> _THE TASK_
Each record below must be returned exactly as shown.

· · · · ·

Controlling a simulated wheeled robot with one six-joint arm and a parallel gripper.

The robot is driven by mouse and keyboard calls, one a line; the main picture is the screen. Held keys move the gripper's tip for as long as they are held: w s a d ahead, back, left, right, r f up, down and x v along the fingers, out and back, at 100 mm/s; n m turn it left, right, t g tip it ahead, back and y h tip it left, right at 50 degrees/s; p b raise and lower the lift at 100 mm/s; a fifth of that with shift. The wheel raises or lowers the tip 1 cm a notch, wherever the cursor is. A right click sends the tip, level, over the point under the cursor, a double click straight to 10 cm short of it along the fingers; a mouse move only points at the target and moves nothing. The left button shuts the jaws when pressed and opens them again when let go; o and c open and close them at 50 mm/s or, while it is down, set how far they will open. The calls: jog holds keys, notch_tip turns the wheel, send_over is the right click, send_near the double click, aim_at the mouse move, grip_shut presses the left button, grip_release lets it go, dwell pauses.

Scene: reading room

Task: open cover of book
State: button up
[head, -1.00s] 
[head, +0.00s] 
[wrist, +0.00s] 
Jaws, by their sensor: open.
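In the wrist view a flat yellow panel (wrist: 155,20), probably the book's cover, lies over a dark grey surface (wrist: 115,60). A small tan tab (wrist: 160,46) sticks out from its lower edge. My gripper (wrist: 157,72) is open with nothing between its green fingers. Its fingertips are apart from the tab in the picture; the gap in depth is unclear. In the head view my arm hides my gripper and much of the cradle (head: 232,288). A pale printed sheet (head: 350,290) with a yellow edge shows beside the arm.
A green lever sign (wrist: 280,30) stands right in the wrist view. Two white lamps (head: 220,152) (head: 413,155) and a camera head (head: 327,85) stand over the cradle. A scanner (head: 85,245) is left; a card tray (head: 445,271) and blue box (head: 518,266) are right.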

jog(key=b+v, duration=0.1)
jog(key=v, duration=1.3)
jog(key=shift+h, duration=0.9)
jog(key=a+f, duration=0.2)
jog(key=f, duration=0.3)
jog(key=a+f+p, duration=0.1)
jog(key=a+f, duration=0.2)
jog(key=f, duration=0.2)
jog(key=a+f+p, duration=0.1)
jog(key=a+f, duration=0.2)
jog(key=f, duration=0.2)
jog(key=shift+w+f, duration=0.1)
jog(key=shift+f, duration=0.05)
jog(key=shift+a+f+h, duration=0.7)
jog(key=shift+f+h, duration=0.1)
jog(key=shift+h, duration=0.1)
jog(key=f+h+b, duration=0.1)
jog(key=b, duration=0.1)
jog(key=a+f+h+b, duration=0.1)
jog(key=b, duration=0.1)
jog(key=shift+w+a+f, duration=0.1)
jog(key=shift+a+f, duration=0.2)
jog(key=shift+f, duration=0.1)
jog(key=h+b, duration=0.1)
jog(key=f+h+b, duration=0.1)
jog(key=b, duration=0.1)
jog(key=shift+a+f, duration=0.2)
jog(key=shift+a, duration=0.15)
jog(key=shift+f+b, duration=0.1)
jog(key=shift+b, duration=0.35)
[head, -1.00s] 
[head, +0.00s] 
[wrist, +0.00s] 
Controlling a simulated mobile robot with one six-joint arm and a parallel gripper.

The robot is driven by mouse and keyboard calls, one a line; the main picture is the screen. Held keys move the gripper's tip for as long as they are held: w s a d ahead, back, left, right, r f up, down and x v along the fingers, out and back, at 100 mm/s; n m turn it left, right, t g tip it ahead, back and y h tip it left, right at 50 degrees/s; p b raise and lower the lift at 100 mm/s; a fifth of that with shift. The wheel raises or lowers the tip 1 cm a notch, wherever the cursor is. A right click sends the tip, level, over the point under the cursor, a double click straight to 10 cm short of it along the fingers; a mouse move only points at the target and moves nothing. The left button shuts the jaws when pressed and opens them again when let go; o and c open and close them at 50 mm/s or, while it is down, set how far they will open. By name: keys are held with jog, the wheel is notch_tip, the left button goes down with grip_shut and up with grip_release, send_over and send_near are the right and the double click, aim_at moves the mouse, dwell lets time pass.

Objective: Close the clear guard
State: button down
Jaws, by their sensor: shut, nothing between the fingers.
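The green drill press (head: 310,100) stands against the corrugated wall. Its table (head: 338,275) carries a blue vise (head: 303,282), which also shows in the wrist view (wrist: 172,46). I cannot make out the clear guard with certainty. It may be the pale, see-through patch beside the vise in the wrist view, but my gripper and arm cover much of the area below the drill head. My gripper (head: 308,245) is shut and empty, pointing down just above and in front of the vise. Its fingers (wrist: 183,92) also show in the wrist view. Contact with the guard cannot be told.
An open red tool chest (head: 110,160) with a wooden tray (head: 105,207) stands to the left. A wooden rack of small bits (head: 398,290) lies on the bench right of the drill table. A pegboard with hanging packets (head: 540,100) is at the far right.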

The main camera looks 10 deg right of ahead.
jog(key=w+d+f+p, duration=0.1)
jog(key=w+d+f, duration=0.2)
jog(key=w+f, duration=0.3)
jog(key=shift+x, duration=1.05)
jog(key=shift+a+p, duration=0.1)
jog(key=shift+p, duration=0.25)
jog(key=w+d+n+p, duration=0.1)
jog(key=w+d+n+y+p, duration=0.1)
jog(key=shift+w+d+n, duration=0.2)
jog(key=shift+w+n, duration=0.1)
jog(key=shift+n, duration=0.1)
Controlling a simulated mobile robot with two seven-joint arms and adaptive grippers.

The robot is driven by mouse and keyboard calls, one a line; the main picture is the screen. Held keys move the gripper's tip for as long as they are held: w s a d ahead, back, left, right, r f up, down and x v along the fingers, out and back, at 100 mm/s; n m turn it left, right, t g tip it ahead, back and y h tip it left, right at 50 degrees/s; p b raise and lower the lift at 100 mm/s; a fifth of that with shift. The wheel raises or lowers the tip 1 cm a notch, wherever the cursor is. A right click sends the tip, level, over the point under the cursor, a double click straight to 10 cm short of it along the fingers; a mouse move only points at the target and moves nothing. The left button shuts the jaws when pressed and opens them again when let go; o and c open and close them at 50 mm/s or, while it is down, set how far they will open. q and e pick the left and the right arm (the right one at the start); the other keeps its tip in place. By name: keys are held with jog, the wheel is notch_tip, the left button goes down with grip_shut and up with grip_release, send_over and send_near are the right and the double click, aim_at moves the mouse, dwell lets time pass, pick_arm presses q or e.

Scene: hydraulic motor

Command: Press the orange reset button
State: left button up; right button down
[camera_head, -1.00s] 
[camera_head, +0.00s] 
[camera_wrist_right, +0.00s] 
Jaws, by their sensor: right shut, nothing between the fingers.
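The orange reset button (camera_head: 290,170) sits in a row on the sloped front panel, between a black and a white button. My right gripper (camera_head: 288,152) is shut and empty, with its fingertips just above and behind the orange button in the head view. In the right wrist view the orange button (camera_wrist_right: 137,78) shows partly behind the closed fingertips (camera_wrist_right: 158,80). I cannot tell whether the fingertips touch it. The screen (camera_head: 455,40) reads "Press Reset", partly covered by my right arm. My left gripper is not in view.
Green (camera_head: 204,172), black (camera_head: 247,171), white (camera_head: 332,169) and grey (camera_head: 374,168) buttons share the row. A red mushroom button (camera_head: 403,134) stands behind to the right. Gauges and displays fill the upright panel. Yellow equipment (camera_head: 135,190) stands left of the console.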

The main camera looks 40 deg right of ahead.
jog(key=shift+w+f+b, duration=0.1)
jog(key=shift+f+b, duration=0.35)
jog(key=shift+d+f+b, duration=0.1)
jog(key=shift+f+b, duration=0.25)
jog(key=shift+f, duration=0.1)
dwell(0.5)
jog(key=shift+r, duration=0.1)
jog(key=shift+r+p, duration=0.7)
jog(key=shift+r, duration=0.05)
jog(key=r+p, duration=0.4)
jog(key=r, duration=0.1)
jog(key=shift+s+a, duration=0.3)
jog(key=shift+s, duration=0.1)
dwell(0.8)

· · · · ·

> _FINAL RESULT_
Controlling a simulated wheeled robot with one six-joint arm and a parallel gripper.

The robot is driven by mouse and keyboard calls, one a line; the main picture is the screen. Held keys move the gripper's tip for as long as they are held: w s a d ahead, back, left, right, r f up, down and x v along the fingers, out and back, at 100 mm/s; n m turn it left, right, t g tip it ahead, back and y h tip it left, right at 50 degrees/s; p b raise and lower the lift at 100 mm/s; a fifth of that with shift. The wheel raises or lowers the tip 1 cm a notch, wherever the cursor is. A right click sends the tip, level, over the point under the cursor, a double click straight to 10 cm short of it along the fingers; a mouse move only points at the target and moves nothing. The left button shuts the jaws when pressed and opens them again when let go; o and c open and close them at 50 mm/s or, while it is down, set how far they will open. The calls: jog holds keys, notch_tip turns the wheel, send_over is the right click, send_near the double click, aim_at the mouse move, grip_shut presses the left button, grip_release lets it go, dwell pauses.

Scene: reading room

Task: open cover of book
State: button up
[head, -1.00s] 
[head, +0.00s] 
[wrist, +0.00s] 
Jaws, by their sensor: open.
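In the wrist view a flat yellow panel (wrist: 155,20), probably the book's cover, lies over a dark grey surface (wrist: 115,60). A small tan tab (wrist: 160,46) sticks out from its lower edge. My gripper (wrist: 157,72) is open with nothing between its green fingers. Its fingertips are apart from the tab in the picture; the gap in depth is unclear. In the head view my arm hides my gripper and much of the cradle (head: 232,288). A pale printed sheet (head: 350,290) with a yellow edge shows beside the arm.
A green lever sign (wrist: 280,30) stands right in the wrist view. Two white lamps (head: 220,152) (head: 413,155) and a camera head (head: 327,85) stand over the cradle. A scanner (head: 85,245) is left; a card tray (head: 445,271) and blue box (head: 518,266) are right.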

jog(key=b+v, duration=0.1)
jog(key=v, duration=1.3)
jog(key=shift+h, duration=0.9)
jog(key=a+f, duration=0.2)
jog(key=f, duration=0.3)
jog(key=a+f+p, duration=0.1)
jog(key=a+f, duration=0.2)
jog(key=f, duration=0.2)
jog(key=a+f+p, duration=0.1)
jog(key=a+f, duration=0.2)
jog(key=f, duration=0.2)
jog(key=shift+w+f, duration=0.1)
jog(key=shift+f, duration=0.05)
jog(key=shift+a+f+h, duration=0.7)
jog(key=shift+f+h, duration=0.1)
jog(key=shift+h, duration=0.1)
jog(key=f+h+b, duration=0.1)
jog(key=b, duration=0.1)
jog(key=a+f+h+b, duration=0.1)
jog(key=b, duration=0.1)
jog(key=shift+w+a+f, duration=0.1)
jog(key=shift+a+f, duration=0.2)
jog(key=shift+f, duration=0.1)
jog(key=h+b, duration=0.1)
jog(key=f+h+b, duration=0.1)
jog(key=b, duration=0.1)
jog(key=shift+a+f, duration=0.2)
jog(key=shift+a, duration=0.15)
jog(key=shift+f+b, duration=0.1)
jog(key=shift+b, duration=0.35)
[head, -1.00s] 
[head, +0.00s] 
[wrist, +0.00s] 
Controlling a simulated mobile robot with one six-joint arm and a parallel gripper.

The robot is driven by mouse and keyboard calls, one a line; the main picture is the screen. Held keys move the gripper's tip for as long as they are held: w s a d ahead, back, left, right, r f up, down and x v along the fingers, out and back, at 100 mm/s; n m turn it left, right, t g tip it ahead, back and y h tip it left, right at 50 degrees/s; p b raise and lower the lift at 100 mm/s; a fifth of that with shift. The wheel raises or lowers the tip 1 cm a notch, wherever the cursor is. A right click sends the tip, level, over the point under the cursor, a double click straight to 10 cm short of it along the fingers; a mouse move only points at the target and moves nothing. The left button shuts the jaws when pressed and opens them again when let go; o and c open and close them at 50 mm/s or, while it is down, set how far they will open. By name: keys are held with jog, the wheel is notch_tip, the left button goes down with grip_shut and up with grip_release, send_over and send_near are the right and the double click, aim_at moves the mouse, dwell lets time pass.

Objective: Close the clear guard
State: button down
Jaws, by their sensor: shut, nothing between the fingers.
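The green drill press (head: 310,100) stands against the corrugated wall. Its table (head: 338,275) carries a blue vise (head: 303,282), which also shows in the wrist view (wrist: 172,46). I cannot make out the clear guard with certainty. It may be the pale, see-through patch beside the vise in the wrist view, but my gripper and arm cover much of the area below the drill head. My gripper (head: 308,245) is shut and empty, pointing down just above and in front of the vise. Its fingers (wrist: 183,92) also show in the wrist view. Contact with the guard cannot be told.
An open red tool chest (head: 110,160) with a wooden tray (head: 105,207) stands to the left. A wooden rack of small bits (head: 398,290) lies on the bench right of the drill table. A pegboard with hanging packets (head: 540,100) is at the far right.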

The main camera looks 10 deg right of ahead.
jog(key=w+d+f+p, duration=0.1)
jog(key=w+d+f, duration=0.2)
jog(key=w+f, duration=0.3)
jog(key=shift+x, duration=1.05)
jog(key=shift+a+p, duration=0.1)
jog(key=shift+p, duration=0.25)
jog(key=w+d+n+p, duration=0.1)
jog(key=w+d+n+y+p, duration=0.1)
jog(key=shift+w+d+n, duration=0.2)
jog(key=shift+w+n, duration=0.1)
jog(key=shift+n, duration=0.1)
Controlling a simulated mobile robot with two seven-joint arms and adaptive grippers.

The robot is driven by mouse and keyboard calls, one a line; the main picture is the screen. Held keys move the gripper's tip for as long as they are held: w s a d ahead, back, left, right, r f up, down and x v along the fingers, out and back, at 100 mm/s; n m turn it left, right, t g tip it ahead, back and y h tip it left, right at 50 degrees/s; p b raise and lower the lift at 100 mm/s; a fifth of that with shift. The wheel raises or lowers the tip 1 cm a notch, wherever the cursor is. A right click sends the tip, level, over the point under the cursor, a double click straight to 10 cm short of it along the fingers; a mouse move only points at the target and moves nothing. The left button shuts the jaws when pressed and opens them again when let go; o and c open and close them at 50 mm/s or, while it is down, set how far they will open. q and e pick the left and the right arm (the right one at the start); the other keeps its tip in place. By name: keys are held with jog, the wheel is notch_tip, the left button goes down with grip_shut and up with grip_release, send_over and send_near are the right and the double click, aim_at moves the mouse, dwell lets time pass, pick_arm presses q or e.

Scene: hydraulic motor

Command: Press the orange reset button
State: left button up; right button down
[camera_head, -1.00s] 
[camera_head, +0.00s] 
[camera_wrist_right, +0.00s] 
Jaws, by their sensor: right shut, nothing between the fingers.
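The orange reset button (camera_head: 290,170) sits in a row on the sloped front panel, between a black and a white button. My right gripper (camera_head: 288,152) is shut and empty, with its fingertips just above and behind the orange button in the head view. In the right wrist view the orange button (camera_wrist_right: 137,78) shows partly behind the closed fingertips (camera_wrist_right: 158,80). I cannot tell whether the fingertips touch it. The screen (camera_head: 455,40) reads "Press Reset", partly covered by my right arm. My left gripper is not in view.
Green (camera_head: 204,172), black (camera_head: 247,171), white (camera_head: 332,169) and grey (camera_head: 374,168) buttons share the row. A red mushroom button (camera_head: 403,134) stands behind to the right. Gauges and displays fill the upright panel. Yellow equipment (camera_head: 135,190) stands left of the console.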

The main camera looks 40 deg right of ahead.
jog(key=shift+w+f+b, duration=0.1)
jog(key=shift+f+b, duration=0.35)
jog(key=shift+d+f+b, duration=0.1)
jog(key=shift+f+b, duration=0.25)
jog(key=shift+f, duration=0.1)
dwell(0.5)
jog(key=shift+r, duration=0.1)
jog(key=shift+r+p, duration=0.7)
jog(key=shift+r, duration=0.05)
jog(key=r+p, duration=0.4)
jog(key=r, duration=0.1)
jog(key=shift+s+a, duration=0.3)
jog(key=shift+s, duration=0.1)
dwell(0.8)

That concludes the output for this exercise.